Another example: consider the task of buying tickets (assuming there’s no limit on the number of available tickets). If we have one ticket counter and form four queues for ticket purchases, we’ve structured the system to be Concurrent. However, at any given moment, only one person can buy a ticket.

If we increase the number of ticket counters to three, now ticket sales are happening simultaneously, and at any given moment, three people are buying tickets concurrently.

Parallel Programming in Python

For parallel programming and concurrent processing in Python, we have several prominent modules

  1. multithreading
  2. multiprocessing
  3. concurrent.futures
  4. asyncio
  5. gevent

Let me define Thread and Process

Thread: A thread is a series of instructions executed by a process and is dependent on that process. Creating threads is low-cost.

Process: Unlike threads, processes are entirely independent and incur a significant overhead in their creation.

The multithreading module utilizes threads, while the multiprocessing module utilizes processes for task execution.

concurrent.futures is a newer and integrated version of the multithreading and multiprocessing modules introduced in Python 3, where you can learn more about it here.

gevent employs a special type of thread called Green Thread, which is very efficient for tasks requiring I/O operations.

asyncio uses a special model for executing multiple tasks, introduced in Python 3.6.

Here, we’re only focusing on the first two modules.

In Python, only using processes allows for truly parallel execution of multiple tasks.

Why can’t we achieve true parallelism with threads? The reason is the existence of the Global Interpreter Lock (GIL).

What is GIL?

GIL (Global Interpreter Lock) is a mechanism enforced by the Python interpreter to ensure that only one thread can execute at a time, effectively allowing only one thread access to the interpreter’s memory at any given moment.

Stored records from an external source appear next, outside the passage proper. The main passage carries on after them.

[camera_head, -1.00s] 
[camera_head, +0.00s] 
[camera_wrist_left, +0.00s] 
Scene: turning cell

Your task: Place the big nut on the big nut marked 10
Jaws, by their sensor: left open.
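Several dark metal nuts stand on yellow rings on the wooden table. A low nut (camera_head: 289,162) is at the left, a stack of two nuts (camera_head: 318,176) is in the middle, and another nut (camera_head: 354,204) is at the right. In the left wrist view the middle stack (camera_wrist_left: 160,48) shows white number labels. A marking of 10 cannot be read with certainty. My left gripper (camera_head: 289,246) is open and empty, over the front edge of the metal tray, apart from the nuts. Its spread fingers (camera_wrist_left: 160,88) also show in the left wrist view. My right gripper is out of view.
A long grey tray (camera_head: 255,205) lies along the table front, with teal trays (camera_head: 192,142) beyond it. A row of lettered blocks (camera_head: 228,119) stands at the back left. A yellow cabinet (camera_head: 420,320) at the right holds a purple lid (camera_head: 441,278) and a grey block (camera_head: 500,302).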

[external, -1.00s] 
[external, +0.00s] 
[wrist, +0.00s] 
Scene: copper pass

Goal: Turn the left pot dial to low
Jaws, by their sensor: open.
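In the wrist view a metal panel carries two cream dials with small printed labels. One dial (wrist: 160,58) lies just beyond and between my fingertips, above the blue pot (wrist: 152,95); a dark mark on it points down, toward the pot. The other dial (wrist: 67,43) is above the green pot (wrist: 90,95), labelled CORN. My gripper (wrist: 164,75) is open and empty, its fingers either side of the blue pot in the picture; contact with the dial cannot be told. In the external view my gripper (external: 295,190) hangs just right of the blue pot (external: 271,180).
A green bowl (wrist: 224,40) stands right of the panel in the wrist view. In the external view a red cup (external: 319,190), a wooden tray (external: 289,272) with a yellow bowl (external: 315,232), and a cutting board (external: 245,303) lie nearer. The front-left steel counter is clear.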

This mechanism was introduced to prevent two threads from accessing the same portion of memory simultaneously, ensuring that the program operates correctly. Other programming languages like C++, Java, and Golang don’t have this mechanism and use alternative methods to handle simultaneous memory access.

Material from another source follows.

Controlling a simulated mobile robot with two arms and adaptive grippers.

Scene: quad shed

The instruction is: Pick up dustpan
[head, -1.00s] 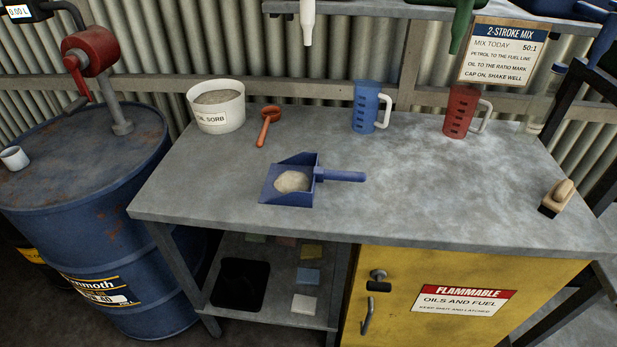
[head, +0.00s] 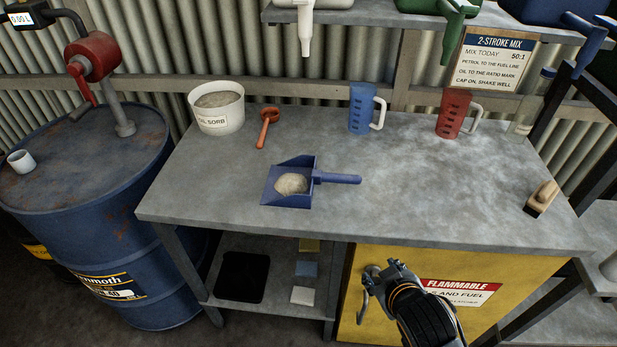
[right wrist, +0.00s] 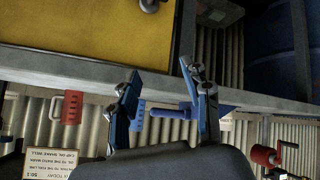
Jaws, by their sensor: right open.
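The blue dustpan (head: 277,198) lies on the grey workbench (head: 400,215) near its front edge, with a heap of pale granules (head: 291,184) in its pan. Its handle (head: 338,178) points right. My right gripper (head: 388,270) is low in front of the bench, before the yellow cabinet, apart from the dustpan. In the right wrist view my right gripper (right wrist: 158,82) has its two fingers apart and empty, and the dustpan handle (right wrist: 170,113) shows beyond, between the fingers. My left gripper is in neither view.
A white tub (head: 220,123), orange scoop (head: 267,128), blue jug (head: 361,108) and red jug (head: 453,113) stand behind the dustpan. A brush (head: 541,198) lies at the right. The yellow cabinet (head: 350,295) is below. The bench around the handle is clear.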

The reason Python employs GIL instead of another method is that Python is an older language, and back when it was designed, all CPUs were single-core.

Now, let’s discuss the scheduling model of tasks:

Types of Multitasking Management

Preemptive Multitasking

In this model, there’s a central component that manages tasks and allocates or deallocates control to them. It’s also known as forced multitasking. Python uses this model for managing threads. In this scenario, each thread executes a task.

Cooperative Multitasking

In this model, tasks voluntarily yield control to each other, and all tasks are executed with their collaboration. This yielding occurs either when tasks are waiting for I/O or periodically. The asyncio module utilizes this model for task execution. By default, asyncio runs all tasks using a single thread.

Control Switching in Threads

As mentioned, Python uses preemptive multitasking for managing threads, where thread control is in the hands of the operating system. If you run your program with 10 threads, for example, one thread executes initially. Once a certain threshold is reached – 100 bytes of Python code execution in Python 2 or 10 milliseconds in Python 3, or if the thread waits for an I/O operation – the operating system takes control away from that thread. Then, the operating system decides whether to return control to that thread or start another thread.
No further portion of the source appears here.